** START RECORDED DATA **

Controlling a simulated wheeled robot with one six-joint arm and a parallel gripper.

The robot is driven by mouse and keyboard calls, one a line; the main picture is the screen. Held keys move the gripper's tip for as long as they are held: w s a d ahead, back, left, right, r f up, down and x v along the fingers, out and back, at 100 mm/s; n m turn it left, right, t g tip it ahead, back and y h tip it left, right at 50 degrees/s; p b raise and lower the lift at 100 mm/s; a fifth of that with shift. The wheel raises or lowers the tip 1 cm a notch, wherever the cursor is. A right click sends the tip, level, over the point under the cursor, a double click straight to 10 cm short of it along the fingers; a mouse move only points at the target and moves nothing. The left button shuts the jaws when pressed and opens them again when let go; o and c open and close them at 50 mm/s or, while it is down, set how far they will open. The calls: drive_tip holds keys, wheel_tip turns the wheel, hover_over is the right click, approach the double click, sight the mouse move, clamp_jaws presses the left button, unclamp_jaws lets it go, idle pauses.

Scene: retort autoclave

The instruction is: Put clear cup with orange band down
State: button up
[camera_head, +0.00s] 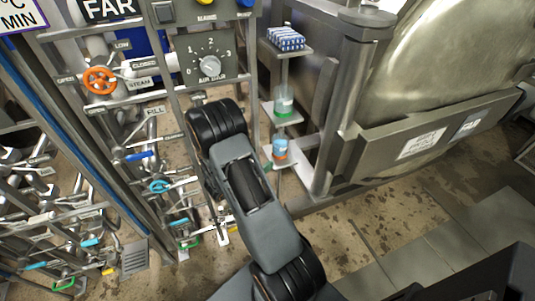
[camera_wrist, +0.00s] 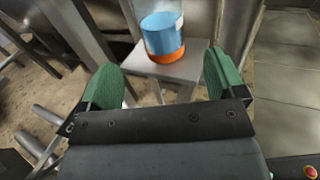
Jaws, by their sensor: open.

** END RECORDED DATA **

# DIRECTIVE
Working from the material above, transcribe it exactly while omitting pictures.

# FULL RESPONSE
Controlling a simulated wheeled robot with one six-joint arm and a parallel gripper.

The robot is driven by mouse and keyboard calls, one a line; the main picture is the screen. Held keys move the gripper's tip for as long as they are held: w s a d ahead, back, left, right, r f up, down and x v along the fingers, out and back, at 100 mm/s; n m turn it left, right, t g tip it ahead, back and y h tip it left, right at 50 degrees/s; p b raise and lower the lift at 100 mm/s; a fifth of that with shift. The wheel raises or lowers the tip 1 cm a notch, wherever the cursor is. A right click sends the tip, level, over the point under the cursor, a double click straight to 10 cm short of it along the fingers; a mouse move only points at the target and moves nothing. The left button shuts the jaws when pressed and opens them again when let go; o and c open and close them at 50 mm/s or, while it is down, set how far they will open. The calls: drive_tip holds keys, wheel_tip turns the wheel, hover_over is the right click, approach the double click, sight the mouse move, clamp_jaws presses the left button, unclamp_jaws lets it go, idle pauses.

Scene: retort autoclave

The instruction is: Put clear cup with orange band down
State: button up
[camera_head, +0.00s] 
[camera_wrist, +0.00s] 
Jaws, by their sensor: open.

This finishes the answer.